This post is about Rome, so here’s a little Resphigi
Man, this week was crazy. Quality blog posting was limited by two factors, you know, a wedding only seven days from TODAY, and the fact that one of my teeth decided to explode. To make it a little more busy, I had a sick day come out of nowhere on Thursday, because you know, I needed to be less productive. Anyhow, I’ve gotten a lot done on the honeymoon planning, including four nights in ROME.

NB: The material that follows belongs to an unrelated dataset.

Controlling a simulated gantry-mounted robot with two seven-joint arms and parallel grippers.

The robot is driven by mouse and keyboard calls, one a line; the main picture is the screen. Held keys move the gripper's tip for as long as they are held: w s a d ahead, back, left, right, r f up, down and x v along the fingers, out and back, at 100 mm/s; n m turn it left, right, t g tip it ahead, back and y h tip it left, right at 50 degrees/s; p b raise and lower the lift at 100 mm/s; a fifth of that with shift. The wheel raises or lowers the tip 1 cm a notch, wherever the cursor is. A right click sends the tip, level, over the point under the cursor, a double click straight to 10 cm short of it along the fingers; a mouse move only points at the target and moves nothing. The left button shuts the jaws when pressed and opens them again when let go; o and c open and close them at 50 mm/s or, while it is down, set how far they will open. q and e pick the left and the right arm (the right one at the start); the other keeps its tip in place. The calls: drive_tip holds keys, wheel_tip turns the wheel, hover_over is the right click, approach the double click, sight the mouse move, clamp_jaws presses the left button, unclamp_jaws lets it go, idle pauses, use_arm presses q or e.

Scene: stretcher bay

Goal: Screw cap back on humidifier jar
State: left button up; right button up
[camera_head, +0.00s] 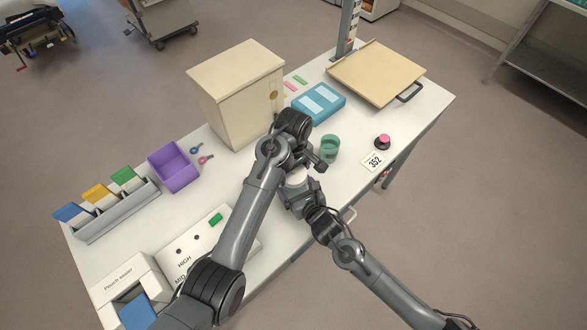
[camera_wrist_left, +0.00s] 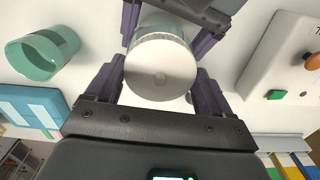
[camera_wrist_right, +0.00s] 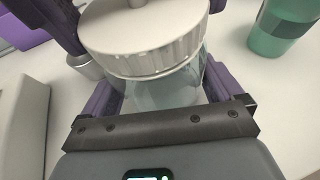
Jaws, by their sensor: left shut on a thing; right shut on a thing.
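The humidifier jar is clear, with a ribbed white cap (camera_head: 297,179) on its mouth. In the right wrist view the cap (camera_wrist_right: 145,38) sits level on the clear jar (camera_wrist_right: 165,92); whether the threads are engaged cannot be seen. My right gripper (camera_wrist_right: 162,85) is shut around the jar body from the side. My left gripper (camera_wrist_left: 160,78) is shut on the cap, its purple fingers at either side of the rim. In the head view my left wrist partly hides the jar, and my right gripper (camera_head: 299,196) shows just below the cap.
A green cup (camera_head: 330,148) stands close behind the jar. A beige cabinet (camera_head: 235,95), blue case (camera_head: 319,103) and tray (camera_head: 376,68) stand behind; a purple bin (camera_head: 173,167) is left.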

Rome is one of those places that I always assumed I would go to when I was a little schoolboy. I clearly remember my fifth grade “extended learning program” class. We would be pulled out of our homeroom class every Thursday and spend the day doing lightly guided research on a topic, with a huge presentation on the topic at the end of the school year. That year our project was Ancient Rome. We learned a lot about the customs and culture, I remember being particularly riveted by the story of Pompeii and Herculaneum, the gladiators, the senate, and the similarities between what I knew about life in Ancient Rome and my own. Now…we’re going there!
Rome is the Eternal City
I love cliche names for cities. Paris: The City of Lights, New York: The Big Apple, Chicago: The Windy City, Penang: Pearl of the Orient, Seoul: Soul of Asia (ha!), but Rome has the best pet name of all. THE ETERNAL CITY. I mean, it kinda says it all, right? It’s been there since Aeneas escaped from Troy and Romulus and Remus decided that wolf’s milk was a perfectly fine substitution for human-mama-milk (*note to cooks, this is not a recommendation. Wolf’s milk is hard to obtain unless you live somewhere like Portland, OR, I imagine.) Even after Constantine moved the capital to Constantinople, it’s not like the city disappeared. It reemerged as the center of the HOLY Roman Empire, and the capital of that empire (which I assert still exists under the name “the Catholic Church”) just took to a religious role rather than political. Holy cow. Couple the age of the city with it’s place in the history of Western Civilization (it was kinda Western Civ. 2.0, if you think about it) and you have a place that is bound to be absolutely filled with cultural riches. Sounds like the kinda place I’d like to go on my honeymoon. Don’t worry, we’re heading down to Napoli afterwards so I can visit Pompeii and Herculaneum, too.
Things I want to See and Do in Rome
1. Visit the Colosseum
This is kinda like the archeological epicenter of testosterone-based dudebro culture. This is where it all went down. This is where Russell Crowe killed the emperor before dying in the sand and smooching his wife in Elysium. This is where The Hunger Games happened in real life (I imagine with comparable levels of profits if you adjust for inflation.) Additionally, I’d like to use my Ugly-American tourist card at this site to pick a fight over something trivial with Carolyn (be forewarned, sweetie) so that I can do this:
2. Paintings of Caravaggio
Rome and Italy were kinda the center for art and culture during the Renaissance, right? You knew that. You might not know that I was once an interim art-history instructor at a small for-profit university. I learned a LOT about art history during those few weeks. Ever since I’ve wanted to see a Caravaggio. Something about the contrast of his works really strikes me (and I think that was kinda the point.) I’m pretty sure there’s more than a few Caravaggios hanging in Rome, and I intend to see at least one of them. (Didn’t expect that for number two on this list, did you?)
3. The Roman Forum
The Roman Forum is like the ancient version of the Washington Mall. It’s where all the government buildings were, set on a huge square. It’s all ruins now, but I have this wild imagination that brings things like this to life. I think that standing there in the middle of such a historical space every bit of Latin I know will come flooding into my head, and I might say things like “Civis romanus sum” and that kind of thing. I adore ruins.
4. The Pantheon
No, not because it was the first church in Rome, but because it was once a place where all of the Roman Gods would receive tribute and such. I mean, a dude needs to pay his respects to Jupiter, Juno, Mars, and Mercury, right? Yeah. I thought so. Okay, so it is pretty fascinating that this building was just recycled into the first church in Rome. I guess that means the early Christians were pretty green (I bet they would have even believed in global climate change. Heh.)
5. St. Peter’s Square
I mean, duh.
6. The bottom of a cup of gelato
I LOVE ice cream. I love gelato. I bet gelato is better in Rome than it is anywhere in the U.S. or Korea or Japan or Thailand or Hong Kong or anywhere I’ve ever been in my life. It totally makes the list!
I’m not sure if you can tell from this post, but the days we’ll be spending in Rome next month are a few of the days on the trip that I’m most excited about. I can’t wait to dig into the roots of Western Civilization, and piles of pasta and (HELLO) GELATO. The Eternal City calls to me like a former boss on my cell phone: at all hours, redialing if it gets voice mail, and with no respect to my limited minutes…but you know what, this is one call I actually want to answer.